The problem.
Report the count of lines where the string "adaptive" appears, and nothing else.

## Begin Given information

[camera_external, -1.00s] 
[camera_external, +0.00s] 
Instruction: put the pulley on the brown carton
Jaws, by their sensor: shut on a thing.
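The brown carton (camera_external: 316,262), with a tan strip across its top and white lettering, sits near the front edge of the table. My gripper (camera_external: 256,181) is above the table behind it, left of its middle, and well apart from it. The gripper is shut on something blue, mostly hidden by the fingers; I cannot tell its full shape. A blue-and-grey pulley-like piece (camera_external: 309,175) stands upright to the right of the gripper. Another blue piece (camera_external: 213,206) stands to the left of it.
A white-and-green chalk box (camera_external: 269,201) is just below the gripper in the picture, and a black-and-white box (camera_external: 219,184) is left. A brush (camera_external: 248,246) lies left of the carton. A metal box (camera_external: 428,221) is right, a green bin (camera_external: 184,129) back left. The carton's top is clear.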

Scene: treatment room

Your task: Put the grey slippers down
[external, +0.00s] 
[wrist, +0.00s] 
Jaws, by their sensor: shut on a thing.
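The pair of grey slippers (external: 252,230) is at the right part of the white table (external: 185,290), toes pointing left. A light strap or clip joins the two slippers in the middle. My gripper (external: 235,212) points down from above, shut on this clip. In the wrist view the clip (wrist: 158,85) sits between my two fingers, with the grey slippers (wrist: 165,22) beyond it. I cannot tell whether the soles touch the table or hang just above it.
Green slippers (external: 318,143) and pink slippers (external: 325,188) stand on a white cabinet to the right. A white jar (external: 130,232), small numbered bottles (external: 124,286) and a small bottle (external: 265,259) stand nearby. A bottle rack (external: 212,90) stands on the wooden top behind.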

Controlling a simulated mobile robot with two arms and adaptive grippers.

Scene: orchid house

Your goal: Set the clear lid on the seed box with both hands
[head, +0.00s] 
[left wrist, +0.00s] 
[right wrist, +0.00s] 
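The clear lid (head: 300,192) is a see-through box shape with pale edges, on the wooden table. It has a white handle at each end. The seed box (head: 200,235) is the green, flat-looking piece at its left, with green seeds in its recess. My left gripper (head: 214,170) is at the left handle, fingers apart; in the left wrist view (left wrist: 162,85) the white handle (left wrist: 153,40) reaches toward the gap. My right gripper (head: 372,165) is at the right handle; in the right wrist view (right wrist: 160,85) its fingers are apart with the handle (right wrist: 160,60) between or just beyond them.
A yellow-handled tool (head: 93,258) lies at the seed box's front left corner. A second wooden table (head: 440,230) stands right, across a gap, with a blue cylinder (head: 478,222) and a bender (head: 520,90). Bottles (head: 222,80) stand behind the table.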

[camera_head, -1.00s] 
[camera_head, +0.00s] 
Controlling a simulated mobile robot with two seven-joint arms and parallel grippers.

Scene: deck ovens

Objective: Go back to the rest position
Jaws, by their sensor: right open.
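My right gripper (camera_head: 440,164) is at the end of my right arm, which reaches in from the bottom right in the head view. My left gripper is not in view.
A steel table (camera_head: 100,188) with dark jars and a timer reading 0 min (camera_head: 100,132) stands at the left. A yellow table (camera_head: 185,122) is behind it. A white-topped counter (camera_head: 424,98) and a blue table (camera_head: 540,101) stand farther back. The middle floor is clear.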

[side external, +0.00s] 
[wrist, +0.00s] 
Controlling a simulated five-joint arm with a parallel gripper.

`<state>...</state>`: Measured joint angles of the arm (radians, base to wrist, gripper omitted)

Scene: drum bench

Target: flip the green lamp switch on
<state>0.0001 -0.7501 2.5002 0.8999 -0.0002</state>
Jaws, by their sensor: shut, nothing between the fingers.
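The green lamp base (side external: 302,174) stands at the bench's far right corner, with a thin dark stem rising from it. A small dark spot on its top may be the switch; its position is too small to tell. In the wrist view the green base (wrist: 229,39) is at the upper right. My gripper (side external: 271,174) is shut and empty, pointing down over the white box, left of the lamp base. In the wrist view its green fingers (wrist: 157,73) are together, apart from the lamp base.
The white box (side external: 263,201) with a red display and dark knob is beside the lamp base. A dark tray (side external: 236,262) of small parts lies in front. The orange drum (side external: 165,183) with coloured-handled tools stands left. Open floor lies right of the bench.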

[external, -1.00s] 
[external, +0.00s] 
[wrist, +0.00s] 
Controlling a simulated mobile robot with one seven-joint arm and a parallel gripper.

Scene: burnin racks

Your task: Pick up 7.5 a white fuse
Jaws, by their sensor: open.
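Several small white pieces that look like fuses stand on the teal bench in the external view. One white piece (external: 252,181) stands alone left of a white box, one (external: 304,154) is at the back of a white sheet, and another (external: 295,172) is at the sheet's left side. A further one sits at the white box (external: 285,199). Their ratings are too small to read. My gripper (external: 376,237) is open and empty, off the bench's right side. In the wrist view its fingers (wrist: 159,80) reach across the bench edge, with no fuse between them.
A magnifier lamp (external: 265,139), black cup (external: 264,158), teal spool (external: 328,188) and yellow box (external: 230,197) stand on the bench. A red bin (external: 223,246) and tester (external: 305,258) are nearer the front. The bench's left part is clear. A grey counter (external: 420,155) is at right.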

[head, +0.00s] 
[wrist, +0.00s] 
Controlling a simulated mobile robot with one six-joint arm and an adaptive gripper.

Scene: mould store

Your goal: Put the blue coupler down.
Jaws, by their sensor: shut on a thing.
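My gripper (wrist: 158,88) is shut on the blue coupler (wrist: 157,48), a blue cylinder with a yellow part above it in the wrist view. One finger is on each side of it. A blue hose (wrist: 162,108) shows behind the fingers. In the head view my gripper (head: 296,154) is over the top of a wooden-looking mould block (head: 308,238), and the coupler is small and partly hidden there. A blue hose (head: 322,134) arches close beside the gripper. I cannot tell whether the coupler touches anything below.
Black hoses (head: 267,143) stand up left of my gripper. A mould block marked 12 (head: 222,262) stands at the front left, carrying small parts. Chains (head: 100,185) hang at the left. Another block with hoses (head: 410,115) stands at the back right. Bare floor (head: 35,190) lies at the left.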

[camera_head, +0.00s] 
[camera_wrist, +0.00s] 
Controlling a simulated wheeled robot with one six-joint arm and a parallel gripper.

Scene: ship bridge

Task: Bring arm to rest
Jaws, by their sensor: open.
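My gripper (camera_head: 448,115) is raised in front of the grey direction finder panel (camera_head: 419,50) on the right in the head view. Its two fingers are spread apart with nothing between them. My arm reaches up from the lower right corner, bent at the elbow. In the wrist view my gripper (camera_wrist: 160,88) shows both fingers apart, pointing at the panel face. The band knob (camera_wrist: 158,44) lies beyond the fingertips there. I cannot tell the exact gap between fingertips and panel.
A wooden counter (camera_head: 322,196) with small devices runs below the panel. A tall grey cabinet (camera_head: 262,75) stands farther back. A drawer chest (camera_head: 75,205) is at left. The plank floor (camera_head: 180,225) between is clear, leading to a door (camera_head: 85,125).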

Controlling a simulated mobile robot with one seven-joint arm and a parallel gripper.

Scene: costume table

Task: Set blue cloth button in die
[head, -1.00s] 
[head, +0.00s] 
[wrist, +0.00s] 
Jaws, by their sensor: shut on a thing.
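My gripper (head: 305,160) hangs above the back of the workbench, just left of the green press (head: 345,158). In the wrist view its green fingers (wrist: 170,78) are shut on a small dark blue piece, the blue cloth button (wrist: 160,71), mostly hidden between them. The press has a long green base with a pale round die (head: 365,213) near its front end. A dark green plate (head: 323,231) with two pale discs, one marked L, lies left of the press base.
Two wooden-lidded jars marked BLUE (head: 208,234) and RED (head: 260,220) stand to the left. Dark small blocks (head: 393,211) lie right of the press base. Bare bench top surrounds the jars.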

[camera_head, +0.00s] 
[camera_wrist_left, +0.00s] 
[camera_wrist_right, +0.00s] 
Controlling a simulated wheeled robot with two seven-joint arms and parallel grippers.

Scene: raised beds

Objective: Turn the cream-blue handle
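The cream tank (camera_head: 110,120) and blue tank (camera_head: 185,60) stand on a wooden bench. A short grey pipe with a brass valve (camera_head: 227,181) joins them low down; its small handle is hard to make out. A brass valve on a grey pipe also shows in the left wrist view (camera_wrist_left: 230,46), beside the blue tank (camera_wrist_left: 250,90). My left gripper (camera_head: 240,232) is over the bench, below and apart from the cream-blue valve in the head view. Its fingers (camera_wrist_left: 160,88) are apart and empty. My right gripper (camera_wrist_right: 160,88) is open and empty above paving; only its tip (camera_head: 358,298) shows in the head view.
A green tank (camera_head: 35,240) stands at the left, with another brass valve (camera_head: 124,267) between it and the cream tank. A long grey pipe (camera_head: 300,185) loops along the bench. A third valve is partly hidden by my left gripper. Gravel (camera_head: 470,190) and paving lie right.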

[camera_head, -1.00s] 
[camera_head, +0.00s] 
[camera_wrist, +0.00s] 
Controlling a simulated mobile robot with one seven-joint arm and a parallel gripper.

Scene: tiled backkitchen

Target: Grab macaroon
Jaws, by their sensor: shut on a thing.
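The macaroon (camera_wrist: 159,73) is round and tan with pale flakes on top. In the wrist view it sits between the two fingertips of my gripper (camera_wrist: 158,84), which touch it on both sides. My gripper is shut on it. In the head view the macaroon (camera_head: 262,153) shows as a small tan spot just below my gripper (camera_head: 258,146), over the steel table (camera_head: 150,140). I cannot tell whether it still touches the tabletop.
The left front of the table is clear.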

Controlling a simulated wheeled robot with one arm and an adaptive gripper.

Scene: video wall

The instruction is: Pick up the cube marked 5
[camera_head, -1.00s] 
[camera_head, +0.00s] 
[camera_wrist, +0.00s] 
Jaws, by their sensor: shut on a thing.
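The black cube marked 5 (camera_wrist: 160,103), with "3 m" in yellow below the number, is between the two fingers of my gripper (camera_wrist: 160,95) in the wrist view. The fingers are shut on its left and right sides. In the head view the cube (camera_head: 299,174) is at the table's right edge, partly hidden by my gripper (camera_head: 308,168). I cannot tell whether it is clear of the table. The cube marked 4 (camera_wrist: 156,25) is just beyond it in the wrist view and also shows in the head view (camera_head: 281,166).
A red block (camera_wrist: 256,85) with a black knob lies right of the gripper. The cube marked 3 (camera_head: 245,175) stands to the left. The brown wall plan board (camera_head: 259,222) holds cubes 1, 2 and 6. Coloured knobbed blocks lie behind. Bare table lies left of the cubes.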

## End Given information

Written answer.
3